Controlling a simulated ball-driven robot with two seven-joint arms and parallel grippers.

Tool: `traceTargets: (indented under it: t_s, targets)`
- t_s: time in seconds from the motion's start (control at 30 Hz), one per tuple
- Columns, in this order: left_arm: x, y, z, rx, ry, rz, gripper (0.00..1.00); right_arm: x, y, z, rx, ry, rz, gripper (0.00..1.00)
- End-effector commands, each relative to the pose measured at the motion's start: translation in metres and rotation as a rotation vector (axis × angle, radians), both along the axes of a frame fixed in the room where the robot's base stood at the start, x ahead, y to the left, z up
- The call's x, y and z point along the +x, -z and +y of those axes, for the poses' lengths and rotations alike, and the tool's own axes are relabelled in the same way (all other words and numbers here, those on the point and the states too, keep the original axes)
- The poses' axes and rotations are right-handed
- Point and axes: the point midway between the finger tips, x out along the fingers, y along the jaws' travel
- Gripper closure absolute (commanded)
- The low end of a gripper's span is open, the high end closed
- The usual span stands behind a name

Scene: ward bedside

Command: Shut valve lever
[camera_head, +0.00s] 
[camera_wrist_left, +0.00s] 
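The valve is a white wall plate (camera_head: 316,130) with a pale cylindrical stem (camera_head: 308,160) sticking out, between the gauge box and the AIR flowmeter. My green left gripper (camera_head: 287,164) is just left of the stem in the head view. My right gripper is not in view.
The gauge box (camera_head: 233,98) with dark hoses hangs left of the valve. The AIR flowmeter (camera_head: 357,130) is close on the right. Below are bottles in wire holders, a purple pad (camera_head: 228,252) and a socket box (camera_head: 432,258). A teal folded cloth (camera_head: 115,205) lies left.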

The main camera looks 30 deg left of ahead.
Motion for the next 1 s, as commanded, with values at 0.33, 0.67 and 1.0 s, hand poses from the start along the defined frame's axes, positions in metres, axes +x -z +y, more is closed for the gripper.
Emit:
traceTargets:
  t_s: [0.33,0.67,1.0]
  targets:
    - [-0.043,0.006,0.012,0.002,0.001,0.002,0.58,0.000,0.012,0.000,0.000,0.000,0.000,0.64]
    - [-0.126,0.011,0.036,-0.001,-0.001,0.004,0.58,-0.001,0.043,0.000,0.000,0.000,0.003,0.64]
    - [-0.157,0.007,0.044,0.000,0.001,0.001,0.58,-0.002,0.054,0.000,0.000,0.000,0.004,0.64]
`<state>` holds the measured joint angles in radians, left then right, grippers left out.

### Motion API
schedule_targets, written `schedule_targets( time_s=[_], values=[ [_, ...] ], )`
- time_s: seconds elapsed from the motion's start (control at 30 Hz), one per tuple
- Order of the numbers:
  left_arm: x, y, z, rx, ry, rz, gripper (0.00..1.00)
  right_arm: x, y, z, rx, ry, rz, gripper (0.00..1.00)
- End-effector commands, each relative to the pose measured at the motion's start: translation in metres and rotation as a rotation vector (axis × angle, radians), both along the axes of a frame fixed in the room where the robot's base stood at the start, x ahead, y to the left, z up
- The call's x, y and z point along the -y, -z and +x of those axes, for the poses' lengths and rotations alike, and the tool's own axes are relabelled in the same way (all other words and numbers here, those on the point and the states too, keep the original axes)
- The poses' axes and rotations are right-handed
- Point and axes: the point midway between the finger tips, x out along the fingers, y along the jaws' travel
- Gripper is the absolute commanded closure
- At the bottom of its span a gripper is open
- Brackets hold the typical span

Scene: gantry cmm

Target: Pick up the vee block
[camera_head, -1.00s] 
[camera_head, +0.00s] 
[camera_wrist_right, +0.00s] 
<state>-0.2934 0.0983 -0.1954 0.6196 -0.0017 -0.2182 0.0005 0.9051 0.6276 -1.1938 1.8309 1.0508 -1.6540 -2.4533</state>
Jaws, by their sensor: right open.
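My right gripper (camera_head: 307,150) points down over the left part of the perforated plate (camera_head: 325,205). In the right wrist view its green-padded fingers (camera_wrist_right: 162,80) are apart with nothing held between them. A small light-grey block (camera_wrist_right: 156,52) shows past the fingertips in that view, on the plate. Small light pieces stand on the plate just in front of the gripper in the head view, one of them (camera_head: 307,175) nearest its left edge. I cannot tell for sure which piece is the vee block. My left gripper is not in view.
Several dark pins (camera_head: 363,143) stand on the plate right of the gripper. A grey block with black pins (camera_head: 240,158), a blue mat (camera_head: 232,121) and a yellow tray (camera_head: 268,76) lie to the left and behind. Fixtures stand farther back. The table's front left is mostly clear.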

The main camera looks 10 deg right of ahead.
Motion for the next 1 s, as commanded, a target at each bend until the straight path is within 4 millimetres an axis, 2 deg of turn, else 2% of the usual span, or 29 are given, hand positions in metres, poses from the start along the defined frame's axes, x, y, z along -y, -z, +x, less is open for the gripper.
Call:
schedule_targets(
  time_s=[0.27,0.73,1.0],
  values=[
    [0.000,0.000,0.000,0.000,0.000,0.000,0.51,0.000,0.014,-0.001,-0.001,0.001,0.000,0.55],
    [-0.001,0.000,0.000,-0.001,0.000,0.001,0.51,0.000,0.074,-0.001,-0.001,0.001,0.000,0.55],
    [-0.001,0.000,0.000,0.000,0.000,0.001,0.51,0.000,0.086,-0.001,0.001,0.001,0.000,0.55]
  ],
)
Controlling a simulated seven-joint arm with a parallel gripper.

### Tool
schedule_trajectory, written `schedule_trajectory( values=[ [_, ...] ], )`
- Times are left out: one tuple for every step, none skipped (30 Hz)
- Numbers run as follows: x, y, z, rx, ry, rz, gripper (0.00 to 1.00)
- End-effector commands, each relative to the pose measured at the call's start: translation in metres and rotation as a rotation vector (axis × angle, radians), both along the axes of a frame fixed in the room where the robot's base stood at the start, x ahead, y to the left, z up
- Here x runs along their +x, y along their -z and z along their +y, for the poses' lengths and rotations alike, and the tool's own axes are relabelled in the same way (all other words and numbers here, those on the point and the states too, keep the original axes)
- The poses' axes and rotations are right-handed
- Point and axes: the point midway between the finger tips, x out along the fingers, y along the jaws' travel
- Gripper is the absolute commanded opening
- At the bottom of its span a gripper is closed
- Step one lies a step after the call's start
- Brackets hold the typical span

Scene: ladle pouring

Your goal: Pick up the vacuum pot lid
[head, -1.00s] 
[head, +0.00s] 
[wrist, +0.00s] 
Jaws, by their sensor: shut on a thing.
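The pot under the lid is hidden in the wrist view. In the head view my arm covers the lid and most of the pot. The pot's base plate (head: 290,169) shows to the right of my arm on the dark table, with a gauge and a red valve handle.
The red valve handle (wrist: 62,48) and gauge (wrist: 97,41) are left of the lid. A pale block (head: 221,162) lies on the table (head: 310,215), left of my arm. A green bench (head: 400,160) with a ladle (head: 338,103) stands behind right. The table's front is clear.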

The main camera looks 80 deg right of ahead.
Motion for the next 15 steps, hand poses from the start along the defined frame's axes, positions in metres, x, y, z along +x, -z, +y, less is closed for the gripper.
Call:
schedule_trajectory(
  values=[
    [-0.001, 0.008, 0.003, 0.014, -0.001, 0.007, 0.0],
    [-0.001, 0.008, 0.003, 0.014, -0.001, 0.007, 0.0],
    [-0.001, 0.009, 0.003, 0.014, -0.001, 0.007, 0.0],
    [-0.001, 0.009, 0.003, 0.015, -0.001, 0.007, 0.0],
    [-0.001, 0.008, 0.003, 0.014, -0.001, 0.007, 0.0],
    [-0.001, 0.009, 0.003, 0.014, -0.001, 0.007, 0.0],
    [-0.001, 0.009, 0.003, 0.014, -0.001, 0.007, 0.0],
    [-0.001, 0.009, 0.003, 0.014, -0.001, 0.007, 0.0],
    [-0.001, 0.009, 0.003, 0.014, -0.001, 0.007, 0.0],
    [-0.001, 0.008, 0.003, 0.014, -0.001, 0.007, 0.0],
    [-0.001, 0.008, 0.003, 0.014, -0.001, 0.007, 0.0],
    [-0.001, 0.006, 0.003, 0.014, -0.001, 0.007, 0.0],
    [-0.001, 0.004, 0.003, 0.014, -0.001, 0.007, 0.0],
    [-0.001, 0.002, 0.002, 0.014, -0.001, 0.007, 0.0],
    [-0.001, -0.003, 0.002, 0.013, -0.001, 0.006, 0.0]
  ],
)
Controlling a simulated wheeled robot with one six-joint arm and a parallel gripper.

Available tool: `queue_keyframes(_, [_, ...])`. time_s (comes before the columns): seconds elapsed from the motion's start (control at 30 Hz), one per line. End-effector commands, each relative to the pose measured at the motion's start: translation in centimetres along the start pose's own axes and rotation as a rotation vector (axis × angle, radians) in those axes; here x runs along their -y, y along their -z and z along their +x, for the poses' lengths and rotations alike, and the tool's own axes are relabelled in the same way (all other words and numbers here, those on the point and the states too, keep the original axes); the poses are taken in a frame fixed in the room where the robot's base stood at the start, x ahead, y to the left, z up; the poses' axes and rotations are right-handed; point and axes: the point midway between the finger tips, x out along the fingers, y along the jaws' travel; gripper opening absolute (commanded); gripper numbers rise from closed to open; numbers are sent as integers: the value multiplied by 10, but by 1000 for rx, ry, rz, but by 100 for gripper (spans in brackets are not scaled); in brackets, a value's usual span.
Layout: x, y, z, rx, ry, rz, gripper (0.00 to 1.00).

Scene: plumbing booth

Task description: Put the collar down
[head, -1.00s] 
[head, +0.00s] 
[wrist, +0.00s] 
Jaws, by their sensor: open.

....................

EXERCISE DESCRIPTION »
Reproduce verbatim the range of lines that opens the records and closes with the line containing "- Columns, in". Omit everything after it.

FINAL RESULT »
Controlling a simulated ball-driven robot with two seven-joint arms and parallel grippers.

Tool: `traceTargets: (indented under it: t_s, targets)`
- t_s: time in seconds from the motion's start (control at 30 Hz), one per tuple
- Columns, in this order: left_arm: x, y, z, rx, ry, rz, gripper (0.00..1.00); right_arm: x, y, z, rx, ry, rz, gripper (0.00..1.00)

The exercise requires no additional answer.